Exercise details » Return the lines below that carry the word "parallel".

[Dataset entries]
-- Begin --
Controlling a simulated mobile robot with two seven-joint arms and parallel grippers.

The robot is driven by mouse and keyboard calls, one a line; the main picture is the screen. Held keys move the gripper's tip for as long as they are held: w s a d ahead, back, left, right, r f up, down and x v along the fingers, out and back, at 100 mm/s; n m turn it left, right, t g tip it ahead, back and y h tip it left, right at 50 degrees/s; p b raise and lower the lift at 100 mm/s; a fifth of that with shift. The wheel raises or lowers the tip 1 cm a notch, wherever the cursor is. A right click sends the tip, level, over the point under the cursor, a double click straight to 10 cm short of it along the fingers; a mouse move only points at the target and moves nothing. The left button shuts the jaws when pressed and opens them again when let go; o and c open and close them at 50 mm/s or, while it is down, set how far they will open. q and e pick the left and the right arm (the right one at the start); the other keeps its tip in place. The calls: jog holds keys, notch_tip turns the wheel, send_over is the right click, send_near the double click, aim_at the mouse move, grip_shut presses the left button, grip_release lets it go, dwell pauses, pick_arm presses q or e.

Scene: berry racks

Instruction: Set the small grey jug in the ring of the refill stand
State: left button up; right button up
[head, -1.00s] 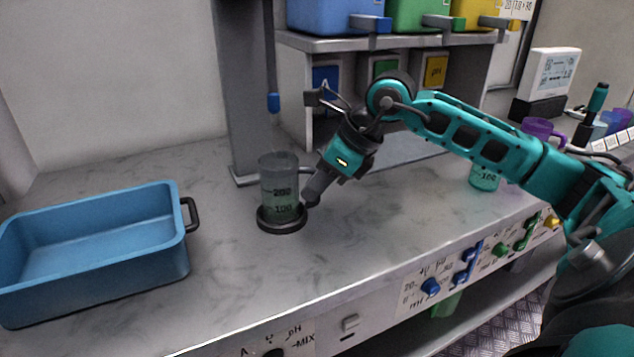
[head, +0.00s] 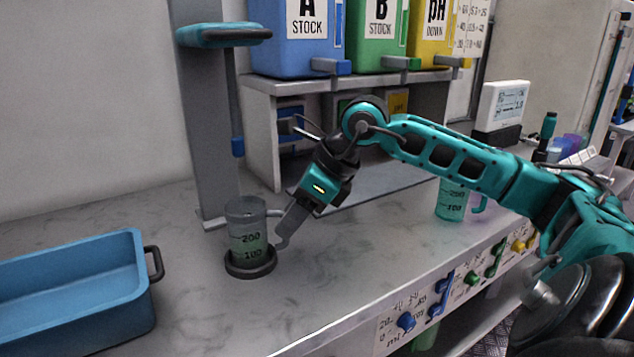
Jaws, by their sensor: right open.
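The small grey jug (head: 246,238), see-through with dark 200 and 100 marks, stands upright at the foot of the refill stand (head: 203,150). Its base is inside the dark ring (head: 250,268) on the bench. My right gripper (head: 282,238) points down and left at the jug's right side, by its handle. It is open; the near finger hides part of the handle, and I cannot tell whether the fingers touch it. My left gripper is out of view.
A blue tray (head: 148,290) lies at left. Blue (head: 290,58), green (head: 375,50) and yellow (head: 432,50) stock tanks sit on a shelf behind. A teal jug (head: 451,200) stands at right, beyond my forearm. The bench in front of the ring is clear.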

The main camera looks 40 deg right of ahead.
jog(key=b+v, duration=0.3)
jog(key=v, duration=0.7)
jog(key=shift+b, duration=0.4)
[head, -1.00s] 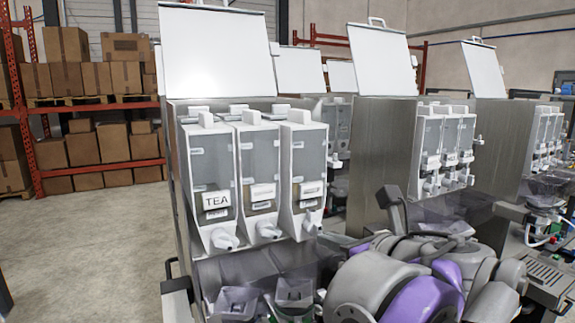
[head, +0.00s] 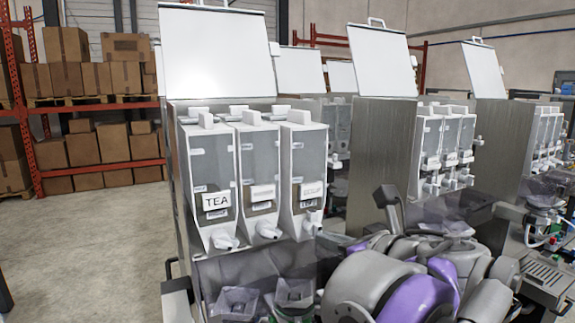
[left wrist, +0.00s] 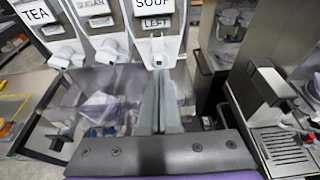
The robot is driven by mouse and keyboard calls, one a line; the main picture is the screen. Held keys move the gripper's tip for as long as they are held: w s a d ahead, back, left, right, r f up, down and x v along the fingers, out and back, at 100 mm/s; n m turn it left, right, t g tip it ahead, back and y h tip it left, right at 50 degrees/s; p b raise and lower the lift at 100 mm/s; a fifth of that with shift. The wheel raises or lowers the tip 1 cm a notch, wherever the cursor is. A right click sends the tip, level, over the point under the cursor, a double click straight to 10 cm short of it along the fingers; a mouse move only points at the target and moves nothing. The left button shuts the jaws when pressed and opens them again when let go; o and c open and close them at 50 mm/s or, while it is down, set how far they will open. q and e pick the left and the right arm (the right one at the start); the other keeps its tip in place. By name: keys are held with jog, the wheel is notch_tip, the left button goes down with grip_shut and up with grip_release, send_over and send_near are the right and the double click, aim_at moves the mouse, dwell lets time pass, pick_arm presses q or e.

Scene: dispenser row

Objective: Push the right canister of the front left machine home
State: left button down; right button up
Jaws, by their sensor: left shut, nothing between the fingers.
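The front left machine (head: 182,215) holds three white canisters in a row. The right canister (head: 309,150), labelled SOUP, also shows in the left wrist view (left wrist: 142,37). Its front looks roughly level with the middle canister (head: 258,160); I cannot tell exactly how far in it sits. The left canister (head: 209,165) is labelled TEA. My left gripper (left wrist: 163,77) is shut and empty, its fingertips at or just below the right canister's spout in the left wrist view; contact cannot be judged. In the head view its fingers are hidden or unclear. My right gripper is not in view.
Clear cups and a transparent guard (head: 265,268) lie below the spouts. A second machine (head: 375,160) stands to the right, with another beyond it. A drip tray (left wrist: 282,145) is at the right in the left wrist view. Open floor (head: 85,250) lies to the left.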

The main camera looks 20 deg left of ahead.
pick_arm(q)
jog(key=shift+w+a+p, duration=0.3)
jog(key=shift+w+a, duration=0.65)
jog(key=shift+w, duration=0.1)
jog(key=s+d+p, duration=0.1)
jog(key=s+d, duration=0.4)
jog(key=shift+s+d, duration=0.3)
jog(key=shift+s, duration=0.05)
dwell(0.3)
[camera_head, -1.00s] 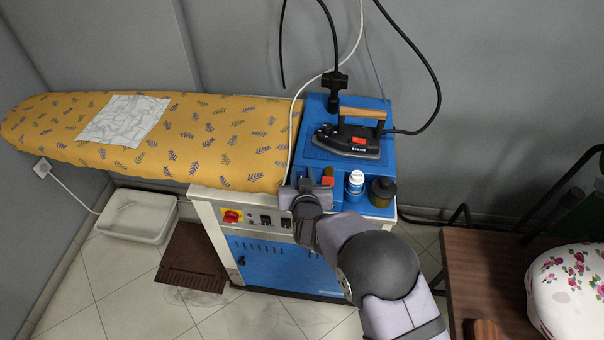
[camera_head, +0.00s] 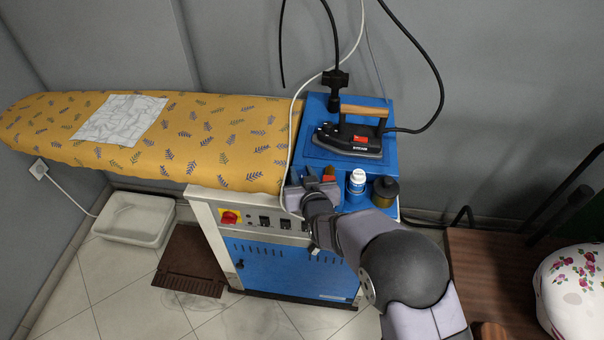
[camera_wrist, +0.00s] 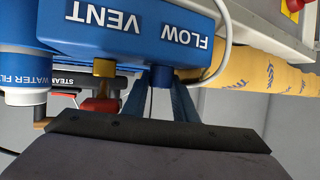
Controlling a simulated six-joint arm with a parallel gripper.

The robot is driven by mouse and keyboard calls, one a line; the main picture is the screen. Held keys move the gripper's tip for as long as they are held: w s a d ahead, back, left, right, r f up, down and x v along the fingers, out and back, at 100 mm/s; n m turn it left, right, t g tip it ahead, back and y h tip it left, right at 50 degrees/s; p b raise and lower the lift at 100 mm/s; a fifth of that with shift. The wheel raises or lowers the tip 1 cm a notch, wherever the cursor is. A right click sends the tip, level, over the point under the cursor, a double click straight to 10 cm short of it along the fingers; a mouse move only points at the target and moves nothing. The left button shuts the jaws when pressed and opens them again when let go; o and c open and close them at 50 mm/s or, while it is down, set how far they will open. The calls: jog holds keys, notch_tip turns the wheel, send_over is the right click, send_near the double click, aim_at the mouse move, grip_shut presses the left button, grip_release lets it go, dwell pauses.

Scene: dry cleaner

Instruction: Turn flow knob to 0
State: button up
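In the wrist view the picture is upside down. The blue flow knob (camera_wrist: 161,77) sits on the blue unit's edge beside the FLOW label (camera_wrist: 186,35). My gripper (camera_wrist: 159,92) has its two bluish fingers apart, one on each side of the flow knob; I cannot tell whether they touch it. The knob's pointer and setting cannot be read. In the head view my gripper (camera_head: 309,184) is at the front left of the blue unit (camera_head: 314,112), and my wrist hides the flow knob.
A yellow fitting (camera_wrist: 104,67) by the VENT label, with a red part, is close beside my gripper. A white-capped bottle (camera_head: 357,182), a dark bottle (camera_head: 384,191) and the iron (camera_head: 348,138) stand on the unit. A white cable (camera_head: 294,150) runs near my gripper. The ironing board (camera_head: 215,130) is left.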

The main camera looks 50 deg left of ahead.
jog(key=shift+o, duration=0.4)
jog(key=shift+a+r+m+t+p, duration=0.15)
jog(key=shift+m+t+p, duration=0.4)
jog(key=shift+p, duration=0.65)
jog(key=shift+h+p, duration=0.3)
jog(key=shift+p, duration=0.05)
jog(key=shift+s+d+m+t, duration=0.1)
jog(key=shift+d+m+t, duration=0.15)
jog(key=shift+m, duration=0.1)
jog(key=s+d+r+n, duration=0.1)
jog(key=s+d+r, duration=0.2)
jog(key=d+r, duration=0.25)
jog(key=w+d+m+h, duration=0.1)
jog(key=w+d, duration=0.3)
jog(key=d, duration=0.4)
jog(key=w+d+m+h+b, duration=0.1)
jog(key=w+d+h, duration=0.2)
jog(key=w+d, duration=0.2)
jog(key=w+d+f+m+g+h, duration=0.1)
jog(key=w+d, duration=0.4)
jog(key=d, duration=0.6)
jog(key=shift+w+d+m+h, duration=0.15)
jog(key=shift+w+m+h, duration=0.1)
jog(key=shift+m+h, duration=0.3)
-- End --
Complete answer »
Controlling a simulated mobile robot with two seven-joint arms and parallel grippers.
Controlling a simulated six-joint arm with a parallel gripper.

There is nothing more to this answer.